Week 3: Session 2 - Affirmations
Hello and welcome to Week 3, Session 2.
We’re happy you are back for this week. Last session was pretty intense. How are you feeling? It’s a good reminder to take some time to check-in with your loved ones but also to check in with yourself.
You know the saying “the only way out is through”? While these first couple of weeks may have been draining, we are so proud of you for taking the time to work through it and give space to whatever emotions or feelings that may have arisen. It speaks to your personal growth. And if you’ve taken a bit of time off between these sessions, that’s alright, just try and find time when you feel safe and replenished enough to work through it at your own pace.
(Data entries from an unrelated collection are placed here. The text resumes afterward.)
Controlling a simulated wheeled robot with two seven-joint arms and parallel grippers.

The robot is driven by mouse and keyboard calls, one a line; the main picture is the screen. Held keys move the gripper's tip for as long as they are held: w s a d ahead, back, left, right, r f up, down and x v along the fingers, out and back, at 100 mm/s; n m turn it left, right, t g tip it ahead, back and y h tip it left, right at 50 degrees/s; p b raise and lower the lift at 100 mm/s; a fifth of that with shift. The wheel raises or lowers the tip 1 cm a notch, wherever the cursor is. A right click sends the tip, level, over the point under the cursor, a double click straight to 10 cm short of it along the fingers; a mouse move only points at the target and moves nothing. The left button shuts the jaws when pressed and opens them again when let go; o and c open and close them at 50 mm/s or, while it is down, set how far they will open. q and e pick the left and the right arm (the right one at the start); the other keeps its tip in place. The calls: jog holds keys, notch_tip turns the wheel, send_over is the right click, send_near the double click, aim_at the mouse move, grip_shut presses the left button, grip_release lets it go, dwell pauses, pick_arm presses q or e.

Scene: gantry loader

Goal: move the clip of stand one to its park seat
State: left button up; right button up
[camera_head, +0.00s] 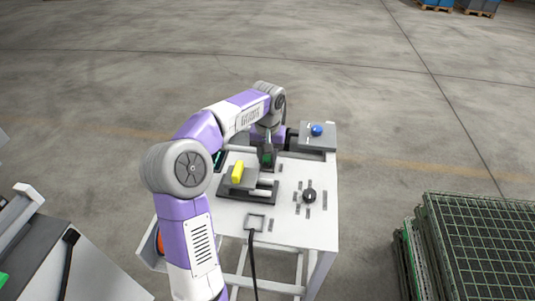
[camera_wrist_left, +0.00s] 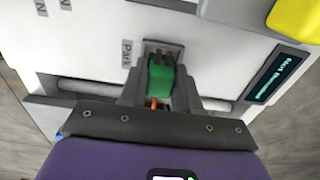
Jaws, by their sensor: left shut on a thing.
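The green clip (camera_wrist_left: 160,82) is between the two grey fingers of my left gripper (camera_wrist_left: 161,90) in the left wrist view, and the gripper is shut on it. Its dark far end is at the small grey park seat (camera_wrist_left: 165,50), beside the printed word "Park". I cannot tell whether the clip is fully down in the seat. In the head view my left gripper (camera_head: 267,156) is over the white table, with a little of the green clip (camera_head: 267,160) showing. My right gripper is not in view.
The white table (camera_head: 290,228) carries a yellow block (camera_head: 238,171) on a grey fixture, a black knob (camera_head: 309,195) and a blue button (camera_head: 317,130) on a grey box. A lit display (camera_wrist_left: 279,74) is right of the seat. Green mesh crates (camera_head: 470,240) stand right of the table.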

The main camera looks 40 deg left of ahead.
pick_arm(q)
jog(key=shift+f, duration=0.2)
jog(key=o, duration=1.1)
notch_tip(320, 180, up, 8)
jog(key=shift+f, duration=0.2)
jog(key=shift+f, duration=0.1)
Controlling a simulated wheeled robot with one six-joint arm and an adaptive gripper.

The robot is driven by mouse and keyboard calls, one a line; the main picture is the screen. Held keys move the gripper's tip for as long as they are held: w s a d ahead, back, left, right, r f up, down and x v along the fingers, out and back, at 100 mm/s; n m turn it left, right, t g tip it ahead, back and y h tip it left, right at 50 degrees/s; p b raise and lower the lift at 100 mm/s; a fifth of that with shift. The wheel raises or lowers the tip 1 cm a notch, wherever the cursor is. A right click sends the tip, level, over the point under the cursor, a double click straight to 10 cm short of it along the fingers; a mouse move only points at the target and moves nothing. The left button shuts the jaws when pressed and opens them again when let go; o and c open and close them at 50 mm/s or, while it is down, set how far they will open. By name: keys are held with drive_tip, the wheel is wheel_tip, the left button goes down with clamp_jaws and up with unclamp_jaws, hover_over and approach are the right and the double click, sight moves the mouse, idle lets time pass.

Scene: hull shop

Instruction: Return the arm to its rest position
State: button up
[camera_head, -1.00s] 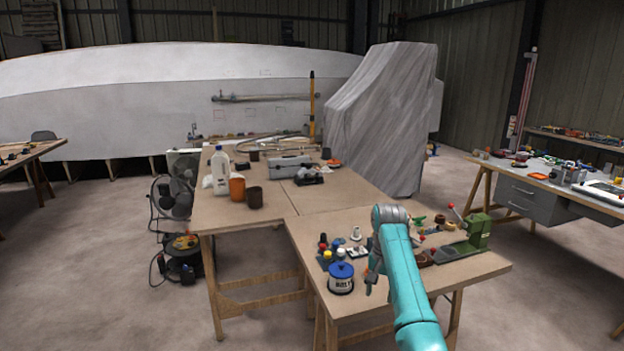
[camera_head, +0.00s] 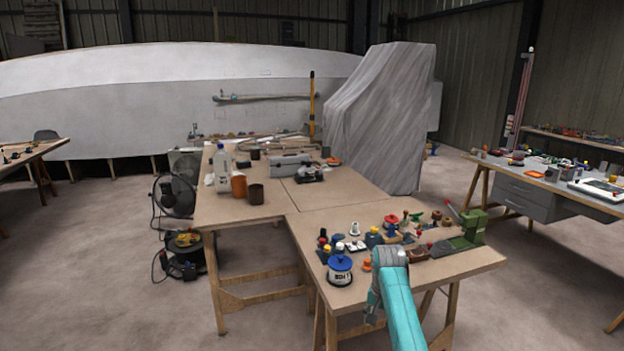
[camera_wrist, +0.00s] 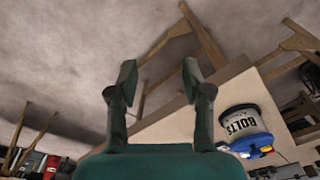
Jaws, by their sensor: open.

And if this is the first time you’re reading this, welcome! We’re so happy to have you here. However if you’re just starting out please do head back to the first session. We build on material throughout the weeks, and we don’t want you to miss anything!
You’ll need your thought diary for the homework for this week so take a moment to find it if you haven’t already.
These first few sessions have covered some heavy intro material, so well done for working through the content, wherever you are. As a result, however, this session we have some lighter and more fun things planned. We always find balance with Bloom!
So today, we’ll be looking at affirmations - which we hope will be empowering for all of us on our Week on self-esteem.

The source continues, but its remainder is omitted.